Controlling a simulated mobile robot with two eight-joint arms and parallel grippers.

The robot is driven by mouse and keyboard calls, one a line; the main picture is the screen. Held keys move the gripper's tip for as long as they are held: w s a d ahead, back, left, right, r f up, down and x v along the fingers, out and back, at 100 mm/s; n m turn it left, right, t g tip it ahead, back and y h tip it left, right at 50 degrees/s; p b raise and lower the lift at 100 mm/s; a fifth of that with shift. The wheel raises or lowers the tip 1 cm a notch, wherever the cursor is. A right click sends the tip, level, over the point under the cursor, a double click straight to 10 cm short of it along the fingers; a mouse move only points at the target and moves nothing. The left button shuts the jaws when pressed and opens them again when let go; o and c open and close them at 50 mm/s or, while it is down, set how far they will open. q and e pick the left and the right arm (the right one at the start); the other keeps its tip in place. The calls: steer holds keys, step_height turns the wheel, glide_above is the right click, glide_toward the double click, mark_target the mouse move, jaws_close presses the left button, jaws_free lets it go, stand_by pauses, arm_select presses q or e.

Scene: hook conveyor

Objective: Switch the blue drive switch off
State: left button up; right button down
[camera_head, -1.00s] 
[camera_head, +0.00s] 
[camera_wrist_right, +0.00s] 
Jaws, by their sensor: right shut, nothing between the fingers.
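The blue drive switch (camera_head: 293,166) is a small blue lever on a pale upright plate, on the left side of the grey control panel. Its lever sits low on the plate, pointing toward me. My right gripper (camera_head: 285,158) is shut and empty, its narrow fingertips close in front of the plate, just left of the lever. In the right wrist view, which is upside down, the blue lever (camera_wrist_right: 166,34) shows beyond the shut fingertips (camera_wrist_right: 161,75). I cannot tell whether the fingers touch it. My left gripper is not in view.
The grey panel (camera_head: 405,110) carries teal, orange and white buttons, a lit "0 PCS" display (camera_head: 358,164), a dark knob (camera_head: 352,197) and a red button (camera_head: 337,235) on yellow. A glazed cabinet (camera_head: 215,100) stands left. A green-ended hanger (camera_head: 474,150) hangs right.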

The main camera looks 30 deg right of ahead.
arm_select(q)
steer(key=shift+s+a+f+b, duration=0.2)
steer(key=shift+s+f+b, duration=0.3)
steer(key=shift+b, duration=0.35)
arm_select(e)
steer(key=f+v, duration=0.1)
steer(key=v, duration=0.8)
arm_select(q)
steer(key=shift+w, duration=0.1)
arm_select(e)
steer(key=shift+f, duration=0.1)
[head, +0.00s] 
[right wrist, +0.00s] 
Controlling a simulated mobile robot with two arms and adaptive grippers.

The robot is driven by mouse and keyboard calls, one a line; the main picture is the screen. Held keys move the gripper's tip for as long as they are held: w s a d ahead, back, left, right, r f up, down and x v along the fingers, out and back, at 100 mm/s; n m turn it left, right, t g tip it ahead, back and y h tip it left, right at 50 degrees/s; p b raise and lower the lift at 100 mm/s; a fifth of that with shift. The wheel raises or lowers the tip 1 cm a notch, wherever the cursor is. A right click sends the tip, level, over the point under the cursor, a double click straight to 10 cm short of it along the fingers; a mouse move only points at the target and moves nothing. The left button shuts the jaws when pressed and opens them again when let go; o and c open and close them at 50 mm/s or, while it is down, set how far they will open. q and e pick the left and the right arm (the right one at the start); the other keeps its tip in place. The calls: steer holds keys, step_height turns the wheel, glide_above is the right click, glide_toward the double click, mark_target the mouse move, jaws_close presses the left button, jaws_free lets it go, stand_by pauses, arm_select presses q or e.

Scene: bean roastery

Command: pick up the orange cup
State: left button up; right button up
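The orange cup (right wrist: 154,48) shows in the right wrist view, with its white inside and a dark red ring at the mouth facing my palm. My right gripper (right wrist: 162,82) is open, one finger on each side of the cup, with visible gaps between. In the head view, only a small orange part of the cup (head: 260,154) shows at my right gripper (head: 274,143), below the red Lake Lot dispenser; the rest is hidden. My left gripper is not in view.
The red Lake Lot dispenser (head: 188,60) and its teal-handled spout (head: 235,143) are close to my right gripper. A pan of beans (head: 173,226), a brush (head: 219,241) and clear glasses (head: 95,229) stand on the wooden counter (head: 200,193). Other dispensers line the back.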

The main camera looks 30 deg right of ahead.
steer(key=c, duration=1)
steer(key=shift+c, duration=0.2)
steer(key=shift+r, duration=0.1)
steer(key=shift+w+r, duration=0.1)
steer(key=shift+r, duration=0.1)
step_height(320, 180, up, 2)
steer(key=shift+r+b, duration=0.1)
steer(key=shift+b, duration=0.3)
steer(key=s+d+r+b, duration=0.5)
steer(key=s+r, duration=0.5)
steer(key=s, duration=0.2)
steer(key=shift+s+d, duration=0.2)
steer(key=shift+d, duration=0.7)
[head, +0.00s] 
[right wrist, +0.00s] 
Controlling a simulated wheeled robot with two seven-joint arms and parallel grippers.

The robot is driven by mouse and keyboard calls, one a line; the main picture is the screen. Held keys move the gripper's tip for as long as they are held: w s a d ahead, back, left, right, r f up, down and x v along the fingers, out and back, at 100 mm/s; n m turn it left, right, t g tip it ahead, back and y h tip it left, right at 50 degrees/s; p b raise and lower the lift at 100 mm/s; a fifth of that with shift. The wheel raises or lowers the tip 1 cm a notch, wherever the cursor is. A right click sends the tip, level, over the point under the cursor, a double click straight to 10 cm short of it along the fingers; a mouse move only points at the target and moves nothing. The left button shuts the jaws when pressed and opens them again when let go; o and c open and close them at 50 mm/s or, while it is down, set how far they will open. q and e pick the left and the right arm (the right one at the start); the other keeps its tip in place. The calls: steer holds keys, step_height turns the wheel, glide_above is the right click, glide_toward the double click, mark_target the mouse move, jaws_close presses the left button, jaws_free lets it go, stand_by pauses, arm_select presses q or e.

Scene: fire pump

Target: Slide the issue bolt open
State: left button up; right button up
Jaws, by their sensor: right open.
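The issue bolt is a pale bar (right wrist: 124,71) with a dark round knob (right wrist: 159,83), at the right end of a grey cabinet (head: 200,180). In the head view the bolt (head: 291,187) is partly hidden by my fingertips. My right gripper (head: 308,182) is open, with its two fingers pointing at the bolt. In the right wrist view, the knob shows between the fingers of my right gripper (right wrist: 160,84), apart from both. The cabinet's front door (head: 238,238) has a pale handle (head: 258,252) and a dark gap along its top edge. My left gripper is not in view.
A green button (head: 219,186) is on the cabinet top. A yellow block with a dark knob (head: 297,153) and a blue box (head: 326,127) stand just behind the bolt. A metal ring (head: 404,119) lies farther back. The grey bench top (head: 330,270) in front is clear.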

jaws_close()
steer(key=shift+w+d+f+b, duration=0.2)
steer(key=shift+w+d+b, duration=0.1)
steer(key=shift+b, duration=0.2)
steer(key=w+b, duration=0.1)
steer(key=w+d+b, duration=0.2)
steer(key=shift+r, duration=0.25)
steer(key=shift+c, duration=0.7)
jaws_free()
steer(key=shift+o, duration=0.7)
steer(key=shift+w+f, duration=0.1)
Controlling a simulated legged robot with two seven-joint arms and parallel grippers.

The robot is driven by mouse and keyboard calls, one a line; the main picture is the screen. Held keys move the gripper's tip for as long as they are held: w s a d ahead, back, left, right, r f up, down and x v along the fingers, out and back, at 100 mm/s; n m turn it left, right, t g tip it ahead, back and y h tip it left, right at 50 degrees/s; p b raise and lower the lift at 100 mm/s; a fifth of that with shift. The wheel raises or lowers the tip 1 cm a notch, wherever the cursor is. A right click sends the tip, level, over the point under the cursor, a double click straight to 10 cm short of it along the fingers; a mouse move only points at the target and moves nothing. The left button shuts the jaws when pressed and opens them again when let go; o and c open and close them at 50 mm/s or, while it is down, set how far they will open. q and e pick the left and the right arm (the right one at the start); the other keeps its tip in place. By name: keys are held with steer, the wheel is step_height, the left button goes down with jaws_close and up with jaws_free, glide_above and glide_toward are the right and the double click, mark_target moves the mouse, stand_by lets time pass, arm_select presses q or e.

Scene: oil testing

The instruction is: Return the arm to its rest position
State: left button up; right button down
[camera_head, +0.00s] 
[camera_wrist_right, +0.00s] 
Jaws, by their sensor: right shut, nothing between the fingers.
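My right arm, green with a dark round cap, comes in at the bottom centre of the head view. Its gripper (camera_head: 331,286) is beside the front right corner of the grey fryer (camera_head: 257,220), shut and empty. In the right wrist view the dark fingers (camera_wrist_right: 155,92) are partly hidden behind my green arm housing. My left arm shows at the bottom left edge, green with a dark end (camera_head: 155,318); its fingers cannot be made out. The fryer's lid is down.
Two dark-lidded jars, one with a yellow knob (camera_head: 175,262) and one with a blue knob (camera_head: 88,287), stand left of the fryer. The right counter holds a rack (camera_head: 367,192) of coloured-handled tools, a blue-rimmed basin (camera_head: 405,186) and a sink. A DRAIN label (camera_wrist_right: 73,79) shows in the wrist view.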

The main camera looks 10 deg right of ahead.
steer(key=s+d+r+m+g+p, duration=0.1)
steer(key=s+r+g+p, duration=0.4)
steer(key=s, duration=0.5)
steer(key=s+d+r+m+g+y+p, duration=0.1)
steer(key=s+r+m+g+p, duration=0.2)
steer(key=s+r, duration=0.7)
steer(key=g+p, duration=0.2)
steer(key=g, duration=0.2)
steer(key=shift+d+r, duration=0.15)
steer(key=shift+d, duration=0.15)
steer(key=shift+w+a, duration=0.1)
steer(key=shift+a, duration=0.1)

__AIM__
How many of the listing's lines contain "arms"? Respond with a single number and nothing else.

__WORKED SOLUTION__
4